(Robot trajectory data)
+ + + + +

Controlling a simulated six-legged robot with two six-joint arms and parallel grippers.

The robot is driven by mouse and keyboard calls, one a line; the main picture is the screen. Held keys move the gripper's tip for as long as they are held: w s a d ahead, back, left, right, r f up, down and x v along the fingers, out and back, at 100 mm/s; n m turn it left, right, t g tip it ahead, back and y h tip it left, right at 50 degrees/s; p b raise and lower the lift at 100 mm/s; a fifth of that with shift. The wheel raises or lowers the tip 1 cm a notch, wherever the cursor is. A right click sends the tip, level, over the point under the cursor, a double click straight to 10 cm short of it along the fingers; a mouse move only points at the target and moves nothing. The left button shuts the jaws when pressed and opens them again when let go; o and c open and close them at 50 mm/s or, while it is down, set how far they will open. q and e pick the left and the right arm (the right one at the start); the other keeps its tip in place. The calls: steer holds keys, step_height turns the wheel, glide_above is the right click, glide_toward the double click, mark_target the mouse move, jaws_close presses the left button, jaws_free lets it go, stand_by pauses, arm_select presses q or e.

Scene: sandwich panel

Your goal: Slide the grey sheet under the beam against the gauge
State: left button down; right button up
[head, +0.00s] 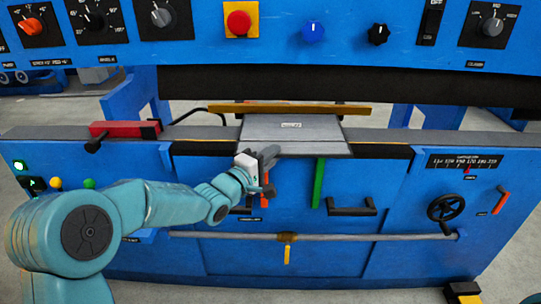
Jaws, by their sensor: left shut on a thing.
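The grey sheet (300,130) lies flat on the machine's bed, its front edge reaching over the front of the bed. A small label sits near its far part. My left gripper (268,158) is shut on the grey sheet at its front left corner. The dark beam (400,87) spans the machine above and behind the sheet. A long brown bar (290,109), which looks like the gauge, runs across the sheet's far end. I cannot tell whether the sheet touches it. My right gripper is not in view.
A red block (125,128) lies on the bed at the left. The blue front carries a green strip (319,183), black handles (352,209) and a handwheel (447,208). A grey rail (370,237) crosses low in front. The bed right of the sheet is clear.

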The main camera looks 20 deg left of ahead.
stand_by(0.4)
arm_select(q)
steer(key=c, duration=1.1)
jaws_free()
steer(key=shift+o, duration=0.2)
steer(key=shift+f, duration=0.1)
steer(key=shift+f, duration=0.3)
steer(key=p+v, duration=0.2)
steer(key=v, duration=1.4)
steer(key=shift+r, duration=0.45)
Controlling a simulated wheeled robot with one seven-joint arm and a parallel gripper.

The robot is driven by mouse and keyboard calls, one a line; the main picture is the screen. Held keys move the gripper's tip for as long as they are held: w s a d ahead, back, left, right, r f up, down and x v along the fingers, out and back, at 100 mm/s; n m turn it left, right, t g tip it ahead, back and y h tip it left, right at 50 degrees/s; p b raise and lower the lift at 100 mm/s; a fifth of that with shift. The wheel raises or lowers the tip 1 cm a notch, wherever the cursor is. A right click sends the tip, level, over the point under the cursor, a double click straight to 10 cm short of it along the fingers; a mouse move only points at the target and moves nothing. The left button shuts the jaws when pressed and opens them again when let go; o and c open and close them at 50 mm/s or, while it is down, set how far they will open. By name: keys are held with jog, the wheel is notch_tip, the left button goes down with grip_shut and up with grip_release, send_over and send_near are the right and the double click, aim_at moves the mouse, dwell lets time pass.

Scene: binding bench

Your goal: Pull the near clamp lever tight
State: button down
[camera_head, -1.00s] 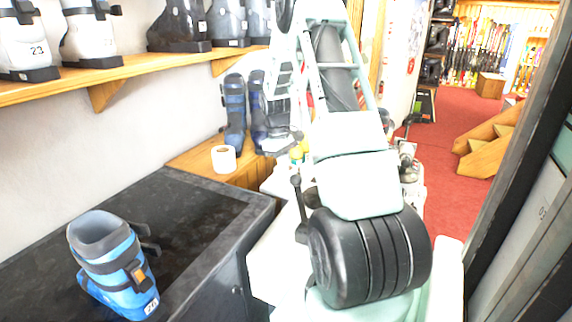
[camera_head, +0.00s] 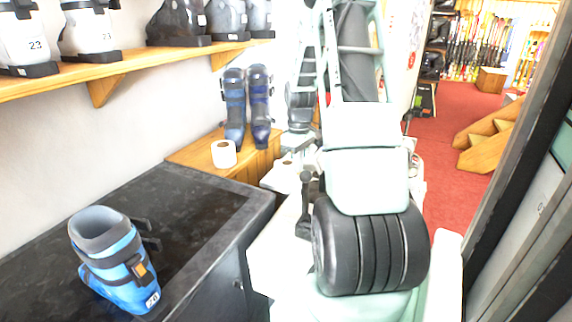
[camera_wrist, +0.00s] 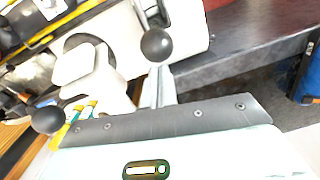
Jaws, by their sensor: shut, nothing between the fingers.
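In the wrist view a lever with a black ball knob (camera_wrist: 157,44) stands in the upper middle. A second black ball knob (camera_wrist: 47,120) shows at the lower left. I cannot tell for sure which of them is the near clamp lever. In the head view a black lever (camera_head: 305,205) stands upright just left of my arm. My gripper (camera_wrist: 160,82) shows in the wrist view as narrow shut fingers, empty, just below the upper knob. I cannot tell whether they touch it. In the head view my arm hides most of the clamp area.
A blue ski boot (camera_head: 110,260) stands on the dark bench (camera_head: 200,215) at left. A white roll (camera_head: 223,153) and blue boots (camera_head: 247,105) are on the wooden bench behind. A boot shelf (camera_head: 140,66) runs above. Red floor (camera_head: 445,160) is open at right.

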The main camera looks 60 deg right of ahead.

+ + + + +

- What this task involves:
Write out the material above once more, exactly as it reads, with no pictures.

- Solved exercise:
Controlling a simulated six-legged robot with two six-joint arms and parallel grippers.

The robot is driven by mouse and keyboard calls, one a line; the main picture is the screen. Held keys move the gripper's tip for as long as they are held: w s a d ahead, back, left, right, r f up, down and x v along the fingers, out and back, at 100 mm/s; n m turn it left, right, t g tip it ahead, back and y h tip it left, right at 50 degrees/s; p b raise and lower the lift at 100 mm/s; a fifth of that with shift. The wheel raises or lowers the tip 1 cm a notch, wherever the cursor is. A right click sends the tip, level, over the point under the cursor, a double click straight to 10 cm short of it along the fingers; a mouse move only points at the target and moves nothing. The left button shuts the jaws when pressed and opens them again when let go; o and c open and close them at 50 mm/s or, while it is down, set how far they will open. q and e pick the left and the right arm (the right one at the start); the other keeps its tip in place. The calls: steer holds keys, step_height turns the wheel, glide_above is the right click, glide_toward the double click, mark_target the mouse move, jaws_close presses the left button, jaws_free lets it go, stand_by pauses, arm_select presses q or e.

Scene: sandwich panel

Your goal: Slide the grey sheet under the beam against the gauge
State: left button down; right button up
[head, +0.00s] 
Jaws, by their sensor: left shut on a thing.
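The grey sheet (300,130) lies flat on the machine's bed, its front edge reaching over the front of the bed. A small label sits near its far part. My left gripper (268,158) is shut on the grey sheet at its front left corner. The dark beam (400,87) spans the machine above and behind the sheet. A long brown bar (290,109), which looks like the gauge, runs across the sheet's far end. I cannot tell whether the sheet touches it. My right gripper is not in view.
A red block (125,128) lies on the bed at the left. The blue front carries a green strip (319,183), black handles (352,209) and a handwheel (447,208). A grey rail (370,237) crosses low in front. The bed right of the sheet is clear.

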The main camera looks 20 deg left of ahead.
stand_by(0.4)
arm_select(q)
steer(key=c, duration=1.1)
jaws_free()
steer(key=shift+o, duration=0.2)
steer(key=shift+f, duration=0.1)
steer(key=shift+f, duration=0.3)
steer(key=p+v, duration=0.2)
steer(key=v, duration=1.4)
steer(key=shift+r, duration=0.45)
Controlling a simulated wheeled robot with one seven-joint arm and a parallel gripper.

The robot is driven by mouse and keyboard calls, one a line; the main picture is the screen. Held keys move the gripper's tip for as long as they are held: w s a d ahead, back, left, right, r f up, down and x v along the fingers, out and back, at 100 mm/s; n m turn it left, right, t g tip it ahead, back and y h tip it left, right at 50 degrees/s; p b raise and lower the lift at 100 mm/s; a fifth of that with shift. The wheel raises or lowers the tip 1 cm a notch, wherever the cursor is. A right click sends the tip, level, over the point under the cursor, a double click straight to 10 cm short of it along the fingers; a mouse move only points at the target and moves nothing. The left button shuts the jaws when pressed and opens them again when let go; o and c open and close them at 50 mm/s or, while it is down, set how far they will open. By name: keys are held with jog, the wheel is notch_tip, the left button goes down with grip_shut and up with grip_release, send_over and send_near are the right and the double click, aim_at moves the mouse, dwell lets time pass.

Scene: binding bench

Your goal: Pull the near clamp lever tight
State: button down
[camera_head, -1.00s] 
[camera_head, +0.00s] 
[camera_wrist, +0.00s] 
Jaws, by their sensor: shut, nothing between the fingers.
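In the wrist view a lever with a black ball knob (camera_wrist: 157,44) stands in the upper middle. A second black ball knob (camera_wrist: 47,120) shows at the lower left. I cannot tell for sure which of them is the near clamp lever. In the head view a black lever (camera_head: 305,205) stands upright just left of my arm. My gripper (camera_wrist: 160,82) shows in the wrist view as narrow shut fingers, empty, just below the upper knob. I cannot tell whether they touch it. In the head view my arm hides most of the clamp area.
A blue ski boot (camera_head: 110,260) stands on the dark bench (camera_head: 200,215) at left. A white roll (camera_head: 223,153) and blue boots (camera_head: 247,105) are on the wooden bench behind. A boot shelf (camera_head: 140,66) runs above. Red floor (camera_head: 445,160) is open at right.

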The main camera looks 60 deg right of ahead.

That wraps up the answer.